WRITTEN PROBLEM. Reproduce all the entries exactly.

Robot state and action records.
──────────────────────────────

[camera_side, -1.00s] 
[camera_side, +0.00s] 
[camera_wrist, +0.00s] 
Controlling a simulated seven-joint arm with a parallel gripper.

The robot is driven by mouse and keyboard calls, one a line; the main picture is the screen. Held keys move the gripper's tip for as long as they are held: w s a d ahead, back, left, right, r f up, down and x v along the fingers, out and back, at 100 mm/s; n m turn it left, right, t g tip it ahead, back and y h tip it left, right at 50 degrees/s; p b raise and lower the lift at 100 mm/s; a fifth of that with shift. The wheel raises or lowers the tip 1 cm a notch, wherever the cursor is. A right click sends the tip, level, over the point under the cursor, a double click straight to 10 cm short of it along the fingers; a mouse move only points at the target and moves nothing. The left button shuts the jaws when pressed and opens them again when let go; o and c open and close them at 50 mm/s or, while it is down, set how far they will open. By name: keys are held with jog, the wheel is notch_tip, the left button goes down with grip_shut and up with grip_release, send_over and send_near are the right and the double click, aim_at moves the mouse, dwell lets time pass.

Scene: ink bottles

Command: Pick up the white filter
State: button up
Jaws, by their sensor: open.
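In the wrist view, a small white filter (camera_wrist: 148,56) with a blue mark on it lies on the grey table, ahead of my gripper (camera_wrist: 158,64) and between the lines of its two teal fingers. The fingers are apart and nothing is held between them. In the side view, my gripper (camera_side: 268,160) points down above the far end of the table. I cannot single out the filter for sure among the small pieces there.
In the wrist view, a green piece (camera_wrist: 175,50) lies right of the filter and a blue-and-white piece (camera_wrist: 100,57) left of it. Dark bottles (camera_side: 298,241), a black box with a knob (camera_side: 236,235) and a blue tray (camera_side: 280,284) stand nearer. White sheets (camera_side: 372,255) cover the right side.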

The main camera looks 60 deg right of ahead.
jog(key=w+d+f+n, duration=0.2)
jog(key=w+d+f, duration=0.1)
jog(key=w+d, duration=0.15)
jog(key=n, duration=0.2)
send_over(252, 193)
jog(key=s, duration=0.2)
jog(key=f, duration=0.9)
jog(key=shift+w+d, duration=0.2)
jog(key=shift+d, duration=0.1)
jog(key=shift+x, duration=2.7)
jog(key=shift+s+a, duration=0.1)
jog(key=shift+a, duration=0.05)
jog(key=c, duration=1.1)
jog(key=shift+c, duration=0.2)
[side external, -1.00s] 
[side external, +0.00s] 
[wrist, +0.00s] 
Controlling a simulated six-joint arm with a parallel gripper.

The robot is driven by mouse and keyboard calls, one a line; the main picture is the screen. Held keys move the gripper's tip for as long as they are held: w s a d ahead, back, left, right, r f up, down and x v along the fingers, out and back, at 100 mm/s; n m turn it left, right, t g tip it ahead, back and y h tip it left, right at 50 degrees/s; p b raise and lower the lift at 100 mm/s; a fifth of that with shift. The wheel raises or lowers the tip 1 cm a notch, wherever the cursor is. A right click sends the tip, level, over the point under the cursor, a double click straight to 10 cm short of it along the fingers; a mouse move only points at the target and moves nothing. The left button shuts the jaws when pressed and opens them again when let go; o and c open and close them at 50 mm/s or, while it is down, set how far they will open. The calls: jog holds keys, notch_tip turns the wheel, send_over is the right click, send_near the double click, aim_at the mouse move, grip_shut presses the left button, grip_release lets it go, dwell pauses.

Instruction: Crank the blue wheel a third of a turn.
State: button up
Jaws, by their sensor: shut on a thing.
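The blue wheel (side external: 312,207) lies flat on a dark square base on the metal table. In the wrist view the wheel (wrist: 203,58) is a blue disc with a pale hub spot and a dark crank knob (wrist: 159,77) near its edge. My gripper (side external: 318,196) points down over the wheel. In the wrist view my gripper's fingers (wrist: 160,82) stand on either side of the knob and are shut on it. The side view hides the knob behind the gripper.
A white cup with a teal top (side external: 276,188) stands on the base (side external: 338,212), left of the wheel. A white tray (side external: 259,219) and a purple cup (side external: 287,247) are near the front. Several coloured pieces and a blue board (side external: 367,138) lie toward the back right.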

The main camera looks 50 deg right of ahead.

──────────────────────────────

EXERCISE SOLUTION.
[camera_side, -1.00s] 
[camera_side, +0.00s] 
[camera_wrist, +0.00s] 
Controlling a simulated seven-joint arm with a parallel gripper.

The robot is driven by mouse and keyboard calls, one a line; the main picture is the screen. Held keys move the gripper's tip for as long as they are held: w s a d ahead, back, left, right, r f up, down and x v along the fingers, out and back, at 100 mm/s; n m turn it left, right, t g tip it ahead, back and y h tip it left, right at 50 degrees/s; p b raise and lower the lift at 100 mm/s; a fifth of that with shift. The wheel raises or lowers the tip 1 cm a notch, wherever the cursor is. A right click sends the tip, level, over the point under the cursor, a double click straight to 10 cm short of it along the fingers; a mouse move only points at the target and moves nothing. The left button shuts the jaws when pressed and opens them again when let go; o and c open and close them at 50 mm/s or, while it is down, set how far they will open. By name: keys are held with jog, the wheel is notch_tip, the left button goes down with grip_shut and up with grip_release, send_over and send_near are the right and the double click, aim_at moves the mouse, dwell lets time pass.

Scene: ink bottles

Command: Pick up the white filter
State: button up
Jaws, by their sensor: open.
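In the wrist view, a small white filter (camera_wrist: 148,56) with a blue mark on it lies on the grey table, ahead of my gripper (camera_wrist: 158,64) and between the lines of its two teal fingers. The fingers are apart and nothing is held between them. In the side view, my gripper (camera_side: 268,160) points down above the far end of the table. I cannot single out the filter for sure among the small pieces there.
In the wrist view, a green piece (camera_wrist: 175,50) lies right of the filter and a blue-and-white piece (camera_wrist: 100,57) left of it. Dark bottles (camera_side: 298,241), a black box with a knob (camera_side: 236,235) and a blue tray (camera_side: 280,284) stand nearer. White sheets (camera_side: 372,255) cover the right side.

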The main camera looks 60 deg right of ahead.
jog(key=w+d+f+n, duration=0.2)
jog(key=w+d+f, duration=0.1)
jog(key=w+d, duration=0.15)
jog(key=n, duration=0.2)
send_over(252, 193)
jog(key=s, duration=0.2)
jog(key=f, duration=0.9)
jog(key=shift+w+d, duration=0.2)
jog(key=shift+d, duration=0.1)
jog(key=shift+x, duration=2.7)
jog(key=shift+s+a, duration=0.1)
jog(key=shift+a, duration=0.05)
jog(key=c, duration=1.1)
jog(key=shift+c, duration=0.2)
[side external, -1.00s] 
[side external, +0.00s] 
[wrist, +0.00s] 
Controlling a simulated six-joint arm with a parallel gripper.

The robot is driven by mouse and keyboard calls, one a line; the main picture is the screen. Held keys move the gripper's tip for as long as they are held: w s a d ahead, back, left, right, r f up, down and x v along the fingers, out and back, at 100 mm/s; n m turn it left, right, t g tip it ahead, back and y h tip it left, right at 50 degrees/s; p b raise and lower the lift at 100 mm/s; a fifth of that with shift. The wheel raises or lowers the tip 1 cm a notch, wherever the cursor is. A right click sends the tip, level, over the point under the cursor, a double click straight to 10 cm short of it along the fingers; a mouse move only points at the target and moves nothing. The left button shuts the jaws when pressed and opens them again when let go; o and c open and close them at 50 mm/s or, while it is down, set how far they will open. The calls: jog holds keys, notch_tip turns the wheel, send_over is the right click, send_near the double click, aim_at the mouse move, grip_shut presses the left button, grip_release lets it go, dwell pauses.

Instruction: Crank the blue wheel a third of a turn.
State: button up
Jaws, by their sensor: shut on a thing.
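The blue wheel (side external: 312,207) lies flat on a dark square base on the metal table. In the wrist view the wheel (wrist: 203,58) is a blue disc with a pale hub spot and a dark crank knob (wrist: 159,77) near its edge. My gripper (side external: 318,196) points down over the wheel. In the wrist view my gripper's fingers (wrist: 160,82) stand on either side of the knob and are shut on it. The side view hides the knob behind the gripper.
A white cup with a teal top (side external: 276,188) stands on the base (side external: 338,212), left of the wheel. A white tray (side external: 259,219) and a purple cup (side external: 287,247) are near the front. Several coloured pieces and a blue board (side external: 367,138) lie toward the back right.

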The main camera looks 50 deg right of ahead.

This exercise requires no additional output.